Aim of the exercise — All of the data needs to be repeated exactly.

Information shown —
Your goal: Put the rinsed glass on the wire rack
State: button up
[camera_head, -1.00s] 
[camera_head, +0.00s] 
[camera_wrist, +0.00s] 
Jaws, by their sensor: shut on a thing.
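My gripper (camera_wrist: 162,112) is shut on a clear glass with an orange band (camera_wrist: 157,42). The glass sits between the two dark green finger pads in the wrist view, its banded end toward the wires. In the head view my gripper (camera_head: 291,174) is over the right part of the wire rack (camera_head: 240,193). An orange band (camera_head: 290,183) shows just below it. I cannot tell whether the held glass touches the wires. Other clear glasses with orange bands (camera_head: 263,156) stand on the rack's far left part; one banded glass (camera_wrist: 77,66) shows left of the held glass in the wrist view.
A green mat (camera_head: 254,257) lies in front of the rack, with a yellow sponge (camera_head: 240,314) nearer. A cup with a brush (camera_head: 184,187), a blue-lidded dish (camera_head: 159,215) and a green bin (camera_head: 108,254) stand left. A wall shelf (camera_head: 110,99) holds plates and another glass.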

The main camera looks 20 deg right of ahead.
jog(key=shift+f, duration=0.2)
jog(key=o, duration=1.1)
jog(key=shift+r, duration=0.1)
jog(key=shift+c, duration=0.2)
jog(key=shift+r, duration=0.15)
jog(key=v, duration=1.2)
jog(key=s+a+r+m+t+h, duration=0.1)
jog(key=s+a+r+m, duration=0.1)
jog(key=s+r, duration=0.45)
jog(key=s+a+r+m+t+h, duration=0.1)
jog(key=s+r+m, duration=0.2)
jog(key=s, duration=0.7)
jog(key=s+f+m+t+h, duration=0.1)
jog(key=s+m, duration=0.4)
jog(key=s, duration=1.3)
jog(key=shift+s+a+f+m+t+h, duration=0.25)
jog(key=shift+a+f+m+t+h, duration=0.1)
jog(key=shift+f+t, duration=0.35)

Task output —
Your goal: Put the rinsed glass on the wire rack
State: button up
[camera_head, -1.00s] 
[camera_head, +0.00s] 
[camera_wrist, +0.00s] 
Jaws, by their sensor: shut on a thing.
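My gripper (camera_wrist: 162,112) is shut on a clear glass with an orange band (camera_wrist: 157,42). The glass sits between the two dark green finger pads in the wrist view, its banded end toward the wires. In the head view my gripper (camera_head: 291,174) is over the right part of the wire rack (camera_head: 240,193). An orange band (camera_head: 290,183) shows just below it. I cannot tell whether the held glass touches the wires. Other clear glasses with orange bands (camera_head: 263,156) stand on the rack's far left part; one banded glass (camera_wrist: 77,66) shows left of the held glass in the wrist view.
A green mat (camera_head: 254,257) lies in front of the rack, with a yellow sponge (camera_head: 240,314) nearer. A cup with a brush (camera_head: 184,187), a blue-lidded dish (camera_head: 159,215) and a green bin (camera_head: 108,254) stand left. A wall shelf (camera_head: 110,99) holds plates and another glass.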

The main camera looks 20 deg right of ahead.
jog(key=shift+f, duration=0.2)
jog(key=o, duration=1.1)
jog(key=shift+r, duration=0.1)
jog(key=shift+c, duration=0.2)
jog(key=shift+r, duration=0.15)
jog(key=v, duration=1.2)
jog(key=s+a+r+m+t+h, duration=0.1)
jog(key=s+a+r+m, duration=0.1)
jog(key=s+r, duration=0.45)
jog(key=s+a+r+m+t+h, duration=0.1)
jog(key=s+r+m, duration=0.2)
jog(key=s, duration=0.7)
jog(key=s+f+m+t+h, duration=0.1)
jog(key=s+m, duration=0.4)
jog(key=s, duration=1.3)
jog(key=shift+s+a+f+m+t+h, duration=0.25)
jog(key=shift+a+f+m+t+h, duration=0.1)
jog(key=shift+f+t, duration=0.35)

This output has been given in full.